(Stored data)
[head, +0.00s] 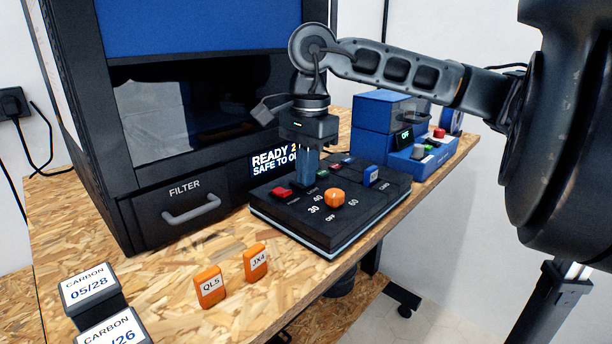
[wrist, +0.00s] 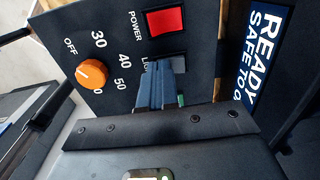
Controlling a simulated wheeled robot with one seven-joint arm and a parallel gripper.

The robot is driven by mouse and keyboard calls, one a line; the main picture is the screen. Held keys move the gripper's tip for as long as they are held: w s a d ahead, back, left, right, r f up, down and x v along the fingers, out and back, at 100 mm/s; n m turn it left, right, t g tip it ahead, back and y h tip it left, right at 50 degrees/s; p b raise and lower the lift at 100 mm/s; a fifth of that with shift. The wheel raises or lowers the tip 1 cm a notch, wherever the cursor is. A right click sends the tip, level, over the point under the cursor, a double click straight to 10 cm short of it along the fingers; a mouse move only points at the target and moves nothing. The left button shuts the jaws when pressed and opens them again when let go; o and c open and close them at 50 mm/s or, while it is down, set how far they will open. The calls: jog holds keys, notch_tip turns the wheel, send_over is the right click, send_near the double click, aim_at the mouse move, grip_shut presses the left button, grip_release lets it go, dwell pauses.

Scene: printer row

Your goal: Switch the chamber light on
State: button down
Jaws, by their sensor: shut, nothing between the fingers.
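The black control panel (head: 300,222) stands on the bench in front of the printer. Its light switch (wrist: 178,65) is mostly behind my gripper's fingers in the wrist view, beside the partly covered "LIGHT" label. I cannot tell which way the switch is set. My gripper (head: 306,182) points down over the panel, shut and empty, with its fingertips at or just above the switch; contact cannot be made out. The fingers also show in the wrist view (wrist: 160,92). The printer chamber window (head: 150,110) looks dark.
A red power switch (head: 282,192) and an orange knob (head: 334,198) sit close to my fingers. A blue tagged block (head: 371,175) is at the panel's right. Behind is a blue unit (head: 405,158) reading OFF.

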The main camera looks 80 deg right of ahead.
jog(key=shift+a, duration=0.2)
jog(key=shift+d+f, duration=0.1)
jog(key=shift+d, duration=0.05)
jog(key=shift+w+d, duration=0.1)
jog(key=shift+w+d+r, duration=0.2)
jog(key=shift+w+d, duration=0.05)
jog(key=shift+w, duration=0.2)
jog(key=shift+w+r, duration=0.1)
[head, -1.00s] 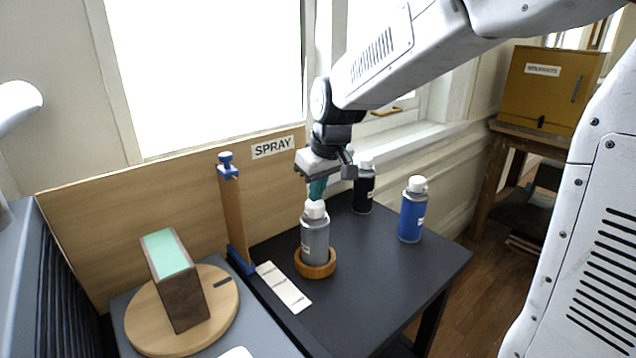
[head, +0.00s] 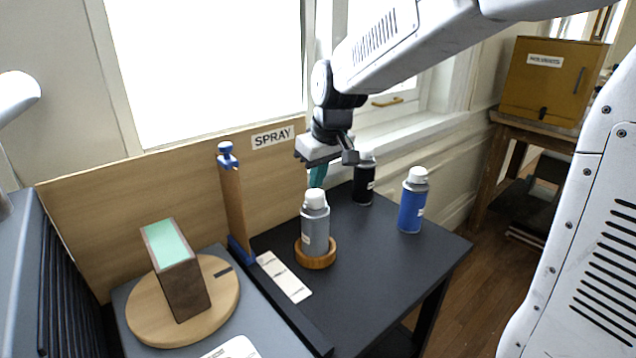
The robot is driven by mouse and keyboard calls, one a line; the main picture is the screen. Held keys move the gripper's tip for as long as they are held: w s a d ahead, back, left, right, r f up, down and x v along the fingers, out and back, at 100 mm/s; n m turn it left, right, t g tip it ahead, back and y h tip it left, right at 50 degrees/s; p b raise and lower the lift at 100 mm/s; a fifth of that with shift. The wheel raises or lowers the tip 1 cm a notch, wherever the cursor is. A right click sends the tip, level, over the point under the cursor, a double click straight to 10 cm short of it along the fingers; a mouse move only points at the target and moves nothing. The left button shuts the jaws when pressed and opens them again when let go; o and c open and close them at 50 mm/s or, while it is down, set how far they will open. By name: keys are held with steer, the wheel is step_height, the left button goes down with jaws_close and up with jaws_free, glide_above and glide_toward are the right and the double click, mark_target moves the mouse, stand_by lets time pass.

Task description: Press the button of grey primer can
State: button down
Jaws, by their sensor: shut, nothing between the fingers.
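The grey primer can (head: 315,230) stands upright in a round wooden ring holder (head: 316,260) on the dark table (head: 385,270). Its white top (head: 315,198) faces up; the button itself is too small to make out. My gripper (head: 317,180) points down just above and behind the can's top in the head view. Its teal fingers are shut and empty. The fingertips look partly hidden behind the white top, and I cannot tell whether they touch it.
A black can (head: 364,180) and a blue can (head: 412,204) stand to the right. A wooden post with blue clamps (head: 232,205) stands left. A labelled strip (head: 284,277) lies on the table. A block with a green top (head: 178,272) sits on a round wooden board (head: 226,304).

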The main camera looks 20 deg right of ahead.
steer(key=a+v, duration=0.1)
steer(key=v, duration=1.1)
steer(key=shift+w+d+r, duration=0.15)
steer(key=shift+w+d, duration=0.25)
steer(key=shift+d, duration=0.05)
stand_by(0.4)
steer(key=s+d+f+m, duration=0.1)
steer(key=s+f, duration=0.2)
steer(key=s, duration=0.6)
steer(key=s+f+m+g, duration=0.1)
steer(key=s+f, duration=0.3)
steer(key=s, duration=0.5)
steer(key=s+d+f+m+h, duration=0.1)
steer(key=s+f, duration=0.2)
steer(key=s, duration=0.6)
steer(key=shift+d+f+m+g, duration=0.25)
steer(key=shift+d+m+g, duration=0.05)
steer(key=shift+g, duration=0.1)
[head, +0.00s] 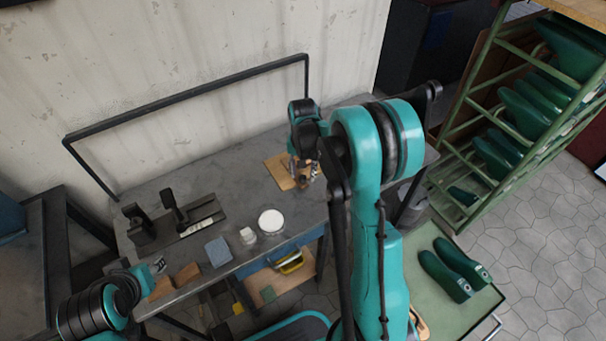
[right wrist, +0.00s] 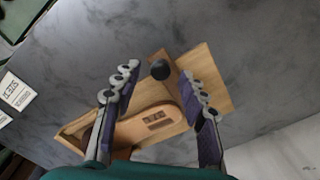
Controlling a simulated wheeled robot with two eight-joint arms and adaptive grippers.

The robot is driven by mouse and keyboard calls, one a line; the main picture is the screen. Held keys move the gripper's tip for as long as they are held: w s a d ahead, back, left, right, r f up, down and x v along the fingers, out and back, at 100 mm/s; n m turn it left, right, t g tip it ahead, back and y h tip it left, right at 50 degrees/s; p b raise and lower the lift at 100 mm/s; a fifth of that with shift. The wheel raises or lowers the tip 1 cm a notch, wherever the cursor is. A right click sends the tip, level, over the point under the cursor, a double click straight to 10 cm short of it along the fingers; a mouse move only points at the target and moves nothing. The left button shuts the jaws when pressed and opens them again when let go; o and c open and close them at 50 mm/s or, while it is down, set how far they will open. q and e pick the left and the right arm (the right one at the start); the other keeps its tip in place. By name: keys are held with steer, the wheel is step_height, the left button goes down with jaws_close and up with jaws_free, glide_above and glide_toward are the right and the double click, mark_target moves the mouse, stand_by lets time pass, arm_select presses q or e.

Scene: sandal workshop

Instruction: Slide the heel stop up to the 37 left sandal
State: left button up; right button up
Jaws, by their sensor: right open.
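A pale wooden fixture lies on the grey bench; its board (head: 279,172) shows in the head view. In the right wrist view a rounded, sole-shaped wooden piece (right wrist: 172,113) with a dark marking, too small to read, lies between my fingers.
Green lasts (head: 447,272) lie on a green table at right. A green rack (head: 480,120) stands behind it.

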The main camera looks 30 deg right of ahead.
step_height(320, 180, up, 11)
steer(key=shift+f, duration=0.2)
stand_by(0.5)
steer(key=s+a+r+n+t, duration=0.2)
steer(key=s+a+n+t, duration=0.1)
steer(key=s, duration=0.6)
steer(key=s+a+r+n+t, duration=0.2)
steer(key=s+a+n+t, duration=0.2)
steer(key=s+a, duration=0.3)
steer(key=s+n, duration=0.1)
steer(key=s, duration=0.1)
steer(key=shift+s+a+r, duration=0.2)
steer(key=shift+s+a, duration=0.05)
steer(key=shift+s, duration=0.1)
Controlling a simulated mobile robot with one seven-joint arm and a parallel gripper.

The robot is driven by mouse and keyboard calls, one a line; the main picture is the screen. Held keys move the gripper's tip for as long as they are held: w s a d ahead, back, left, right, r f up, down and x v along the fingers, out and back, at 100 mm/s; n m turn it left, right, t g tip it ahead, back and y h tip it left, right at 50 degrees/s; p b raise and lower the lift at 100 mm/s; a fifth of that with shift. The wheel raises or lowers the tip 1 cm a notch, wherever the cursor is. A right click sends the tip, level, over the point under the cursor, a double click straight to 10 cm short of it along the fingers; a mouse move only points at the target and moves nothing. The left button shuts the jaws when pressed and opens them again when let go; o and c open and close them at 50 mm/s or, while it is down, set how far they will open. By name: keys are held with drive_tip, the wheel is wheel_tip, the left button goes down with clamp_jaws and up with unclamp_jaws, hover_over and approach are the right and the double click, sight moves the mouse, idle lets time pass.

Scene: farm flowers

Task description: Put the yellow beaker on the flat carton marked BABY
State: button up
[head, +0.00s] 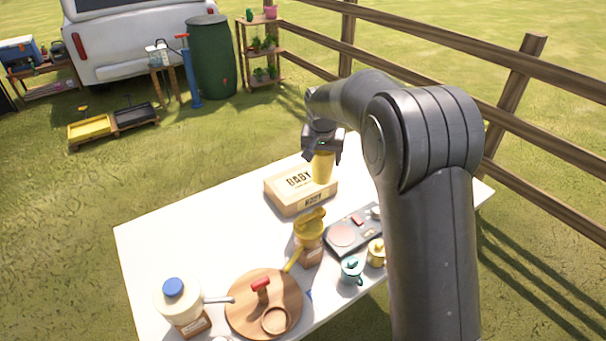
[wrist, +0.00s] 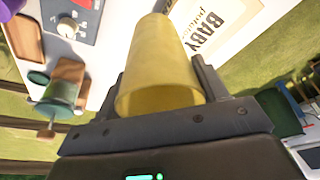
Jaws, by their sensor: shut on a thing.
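The yellow beaker (head: 322,168) is held in my gripper (head: 322,150), which is shut on it. In the head view the beaker hangs upright over the right part of the flat carton marked BABY (head: 285,198). I cannot tell whether its base touches the carton top. In the wrist view the beaker (wrist: 160,75) fills the space between the fingers of my gripper (wrist: 158,95). The carton's BABY label (wrist: 208,28) shows beyond it, and part of the carton is hidden behind the beaker.
On the white table (head: 165,230), a yellow-topped jar (head: 310,230), a dark hotplate (head: 350,236), a teal mug (head: 351,270) and a yellow mug (head: 376,252) stand nearer than the carton. A round wooden board (head: 240,312) and a blue-capped jug (head: 180,302) are at the front. The table's left part is clear.

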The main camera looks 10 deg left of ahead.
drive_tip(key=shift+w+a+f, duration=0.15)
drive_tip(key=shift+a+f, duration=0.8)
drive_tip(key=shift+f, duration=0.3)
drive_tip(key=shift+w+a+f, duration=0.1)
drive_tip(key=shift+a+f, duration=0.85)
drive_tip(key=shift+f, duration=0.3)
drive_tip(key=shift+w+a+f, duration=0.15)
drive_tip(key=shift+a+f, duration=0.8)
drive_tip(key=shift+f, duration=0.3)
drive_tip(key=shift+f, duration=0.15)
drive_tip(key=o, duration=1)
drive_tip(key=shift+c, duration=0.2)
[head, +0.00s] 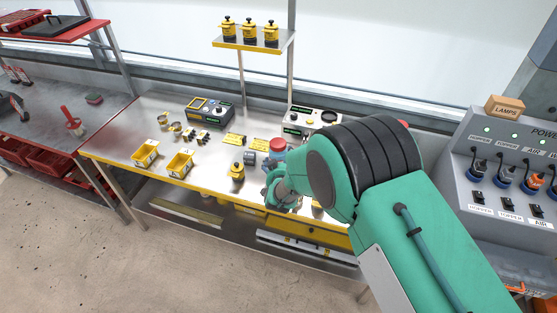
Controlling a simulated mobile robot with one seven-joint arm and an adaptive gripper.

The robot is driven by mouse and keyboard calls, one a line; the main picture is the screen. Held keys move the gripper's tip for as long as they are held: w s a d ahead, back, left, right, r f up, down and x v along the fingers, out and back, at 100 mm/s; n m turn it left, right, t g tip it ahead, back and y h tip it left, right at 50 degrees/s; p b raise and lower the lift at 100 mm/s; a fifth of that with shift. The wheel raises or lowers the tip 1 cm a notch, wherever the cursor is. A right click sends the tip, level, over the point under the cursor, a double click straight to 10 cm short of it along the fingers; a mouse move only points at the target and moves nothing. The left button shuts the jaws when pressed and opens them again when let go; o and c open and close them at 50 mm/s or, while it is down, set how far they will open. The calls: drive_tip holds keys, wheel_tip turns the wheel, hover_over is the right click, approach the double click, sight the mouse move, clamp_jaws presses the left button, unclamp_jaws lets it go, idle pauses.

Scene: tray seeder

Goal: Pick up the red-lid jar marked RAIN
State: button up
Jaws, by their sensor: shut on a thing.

▶ Exercise aim: Transcribe exactly the line containing "an adaptive gripper." and all remaining lines of the material, ending with the last one.

▶ Worked answer:
Controlling a simulated mobile robot with one seven-joint arm and an adaptive gripper.

The robot is driven by mouse and keyboard calls, one a line; the main picture is the screen. Held keys move the gripper's tip for as long as they are held: w s a d ahead, back, left, right, r f up, down and x v along the fingers, out and back, at 100 mm/s; n m turn it left, right, t g tip it ahead, back and y h tip it left, right at 50 degrees/s; p b raise and lower the lift at 100 mm/s; a fifth of that with shift. The wheel raises or lowers the tip 1 cm a notch, wherever the cursor is. A right click sends the tip, level, over the point under the cursor, a double click straight to 10 cm short of it along the fingers; a mouse move only points at the target and moves nothing. The left button shuts the jaws when pressed and opens them again when let go; o and c open and close them at 50 mm/s or, while it is down, set how far they will open. The calls: drive_tip holds keys, wheel_tip turns the wheel, hover_over is the right click, approach the double click, sight the mouse move, clamp_jaws presses the left button, unclamp_jaws lets it go, idle pauses.

Scene: tray seeder

Goal: Pick up the red-lid jar marked RAIN
State: button up
Jaws, by their sensor: shut on a thing.

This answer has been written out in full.